Discussion in 'Pekiti-Tirsia Kali' started by FMATalker, May 13, 2008.

  1. FMATalker

    FMATalker New Member

    Hello everyone,

    I got this from one of Grand Tuhon Gaje's posts:
    "Pekiti-Tirsia ladder of ascension to greater heights of Mastery brings the Mastery on TRI-V Formula, Capsula Methodica, Lima -Lima mayor and minor then to the top of Pekadum Trigo.In between , the application of Contra Tirsia Dubla Doz takes preference to confuse the enemy that makes all techniques furious, sharper and deadly."

    Perhaps they are trade secrets, but what are the majority of these things, e.g., what is Lima-Lima mayor and minor, what is Pekadum Trigo? Are these different "technologies" and/or expressions of PTK? Are they just different overall strategies and how to apply techniques, or are the techniques sufficiently different?

    For me, the only different "branches" of PTK that I'm familiar with are:
    1) Doce Methodos type training (I guess Old School PTK; e.g., seguidas, 64 attacks)
    2) Tri-V type training (New School PTK, for lack of a better term; e.g., Tri-V striking patterns)

    Any help would be much appreciated! Please forgive me if these questions have already been answered in another thread.
     
  2. selfcritical

    selfcritical New Member

    Same gross motor movments, different pedagogy and organization of material.
     
  3. lhommedieu

    lhommedieu Senior Member

    In the absence of disagreement with what you have just written, your statement begs the question of whether someone who had mastered the fundamentals taught under one pedagogy and organization of material is in any better or worse position than someone who had mastered the same fundamentals taught under another pedagogy and organization of material.

    Best,

    Steve
     
  4. selfcritical

    selfcritical New Member

    Generally, my understanding is that newer interations of the curriculum are generally geared toward quicker acquisition, increased transparency(fewer "secret" techniques that are held back), and increased modularity(such that each segment of the curriculum is a self-contained set of skills for a fighting method). For example, it is my understanding that the Contradas and associated applications are taught Significantly earlier then in the standard curricula. Similarly, I believe the application of thrusts comes to prominence much earlier in the material as well. Mind you, this is primarily from short exposure to the material at our three-day camp.
     
  5. selfcritical

    selfcritical New Member

    Here's a relevant post from an earlier thread by my instructor.

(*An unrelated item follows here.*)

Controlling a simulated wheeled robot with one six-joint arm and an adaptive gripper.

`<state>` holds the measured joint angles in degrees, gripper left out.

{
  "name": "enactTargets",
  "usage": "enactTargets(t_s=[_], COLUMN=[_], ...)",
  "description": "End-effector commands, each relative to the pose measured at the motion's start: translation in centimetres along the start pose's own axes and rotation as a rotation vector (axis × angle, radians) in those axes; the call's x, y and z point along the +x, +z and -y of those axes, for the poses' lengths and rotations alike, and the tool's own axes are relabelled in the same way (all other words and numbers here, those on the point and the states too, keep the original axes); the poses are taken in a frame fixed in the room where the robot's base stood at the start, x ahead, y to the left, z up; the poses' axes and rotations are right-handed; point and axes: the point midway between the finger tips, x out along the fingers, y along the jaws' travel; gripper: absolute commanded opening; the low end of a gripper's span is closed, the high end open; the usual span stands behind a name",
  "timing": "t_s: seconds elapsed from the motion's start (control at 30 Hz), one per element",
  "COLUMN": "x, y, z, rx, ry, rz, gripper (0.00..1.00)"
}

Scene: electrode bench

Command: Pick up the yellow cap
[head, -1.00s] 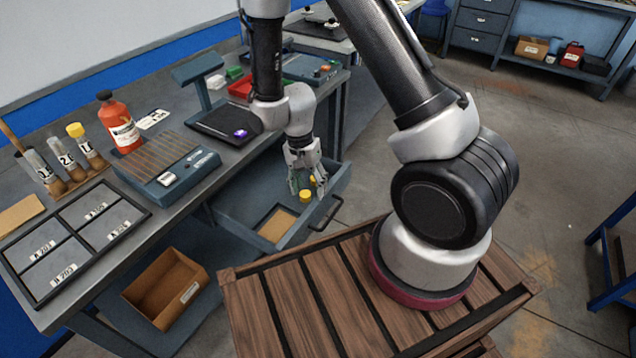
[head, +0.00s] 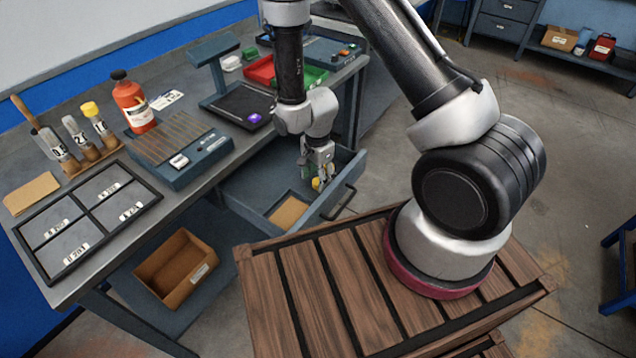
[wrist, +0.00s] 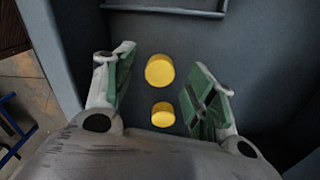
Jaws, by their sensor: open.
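My gripper (head: 319,183) is open and points down into the pulled-out drawer (head: 247,202). In the wrist view, two round yellow pieces lie on the drawer floor between the open fingers of my gripper (wrist: 163,58). The larger yellow cap (wrist: 159,70) is nearer the fingertips; the smaller yellow piece (wrist: 163,114) is closer to the palm. A gap shows between the fingers and both pieces. I cannot tell whether both are caps. In the head view the fingers hide most of the yellow. Another yellow cap (head: 90,108) sits on a vial on the bench.
The drawer's walls and handle (head: 343,203) stand close around my gripper. A cardboard piece (head: 288,213) lies on the drawer floor. The bench holds a red bottle (head: 133,105), a divided tray (head: 74,262) and a dark scale (head: 243,107). An open box (head: 176,268) sits below.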

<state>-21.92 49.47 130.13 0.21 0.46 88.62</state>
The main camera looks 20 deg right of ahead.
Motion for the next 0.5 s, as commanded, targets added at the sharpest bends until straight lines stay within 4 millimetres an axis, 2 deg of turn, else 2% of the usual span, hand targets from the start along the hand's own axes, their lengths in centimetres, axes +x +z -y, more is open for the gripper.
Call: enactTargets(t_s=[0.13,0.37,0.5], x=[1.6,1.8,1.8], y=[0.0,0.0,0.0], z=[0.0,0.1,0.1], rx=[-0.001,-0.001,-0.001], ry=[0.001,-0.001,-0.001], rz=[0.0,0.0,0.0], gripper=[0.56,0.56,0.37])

    "As Jason stated, the Tri-V formula cannot be learned without training the related basics. The pieces of the puzzle just won't mean anything without that understanding. However, the TRi-V Formula is actually a condensed / accelerated lesson plan for the Pekiti Tirsia System. Grand Tuhon designed it in order to get people functional and fighting sooner. One example of this is how he is introducing the fundamentals of the contradas right away to new students. This material used to be reserved for later in a student's training.

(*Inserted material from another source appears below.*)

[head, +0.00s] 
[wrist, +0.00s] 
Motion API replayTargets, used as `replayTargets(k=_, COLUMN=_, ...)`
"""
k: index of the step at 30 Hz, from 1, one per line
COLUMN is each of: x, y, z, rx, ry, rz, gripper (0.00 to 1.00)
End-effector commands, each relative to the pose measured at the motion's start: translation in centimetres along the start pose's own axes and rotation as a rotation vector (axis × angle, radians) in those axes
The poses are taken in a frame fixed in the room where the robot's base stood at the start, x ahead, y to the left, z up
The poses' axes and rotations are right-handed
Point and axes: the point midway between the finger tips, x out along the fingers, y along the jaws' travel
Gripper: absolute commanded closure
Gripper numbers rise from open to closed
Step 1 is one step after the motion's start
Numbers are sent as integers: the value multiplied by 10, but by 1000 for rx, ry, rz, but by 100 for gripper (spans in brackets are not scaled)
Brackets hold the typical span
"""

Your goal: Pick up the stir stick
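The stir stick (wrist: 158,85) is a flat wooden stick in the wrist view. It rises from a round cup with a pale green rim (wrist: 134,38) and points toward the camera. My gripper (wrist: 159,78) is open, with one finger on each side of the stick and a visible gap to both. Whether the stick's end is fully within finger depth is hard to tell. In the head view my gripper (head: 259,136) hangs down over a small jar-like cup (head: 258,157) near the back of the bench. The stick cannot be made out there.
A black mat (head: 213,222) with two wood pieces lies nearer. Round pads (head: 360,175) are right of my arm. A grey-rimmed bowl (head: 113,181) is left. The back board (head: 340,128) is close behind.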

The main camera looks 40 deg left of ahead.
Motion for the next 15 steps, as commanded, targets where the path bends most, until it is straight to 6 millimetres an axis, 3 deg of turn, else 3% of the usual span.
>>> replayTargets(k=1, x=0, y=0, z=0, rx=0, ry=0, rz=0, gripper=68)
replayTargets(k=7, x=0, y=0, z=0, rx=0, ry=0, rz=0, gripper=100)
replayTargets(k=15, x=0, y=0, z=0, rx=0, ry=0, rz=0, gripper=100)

    Tuhon enjoys puns, double meanings and word play, so he has offered several meanings for the the term tri-v. One of which was the simple pleasure of recognizing that there are 3 V's in the shape of a triangle.

    Anyway, there is obviously the very significant triangle reference. As you all know, and some of you have mentioned, the triangle serves as a template or guide for how we apply our footwork, our strikes, takedowns, targeting, etc. Sometimes the triangles are only referred to as a "V" or expressed as the forward triangle, reverse triangle, closed top or open top. Tri or 3 is a significant number in and of itself which also relates to how many strikes we use to engage, the phases of an attack as well as a host of other references. These are all parts of it as they are all parts of Pekiti Tirsia.

    I believe in old faxes or emails that Tuhon sent to me in the late 90's, Tuhon originally referred to it as Tri-Vertical, but soon thereafter only referred to it as Tri-V Formula. As far as the lesson plan is concerned, the Tri V formula has 3 major domains which are summarized categories from the overall PTK system and so the name. Ultimately the formula is not just a collection of drills or techniques, it is also the training method and your ability to inquire, learn, understand and apply that knowledge.

    Your best option to learn is always to study directly and often with Tuhon himself, then the real value of the training will be apparent. Otherwise, your local Pekiti Tirsia Kali instructor should be able to guide you.

    I hope that helps.
    Best regards,"
     
  6. Imua Kuntao

    Imua Kuntao New Member

    The triangle foot work is nothing more than the first for gate/positions of the 9 gates footwork #1 moving to right forward, #4 is to the left forward, #3 is the lower right/moving backwards, and #4 is moving backward to the lower left. To the left horiz. is #5, and to the right side Horiz. is #6. It is the same as the strikes. Of course I speak of how I teach, and no I do not teach PTK but know about it thru much research.
     
  7. Ron Kosakowski

    Ron Kosakowski New Member

    It seems to me that the tri-v formula startsd off with learning how to hit and with good form...starting off with no pattern right away. Then it goes into a very flowing no pattern of drilling methods to develop foot work and the reflex for couter-offensive movements.

    It looks to me like PTK has been reformed with no form...no predetermined movements or kata as we know it as.
     
  8. Imua Kuntao

    Imua Kuntao New Member

    I have come to understand most of the styles/systems that come from Cebu and surrounding isles have almost the same striking patterns and footwork. PTK is one that seems to have been changed more than others like others with the 12 striking abecdario, the footwork is pretty much the same as others. Of course that is from my own research, I dont know what other people have learned by comparing systems/styles.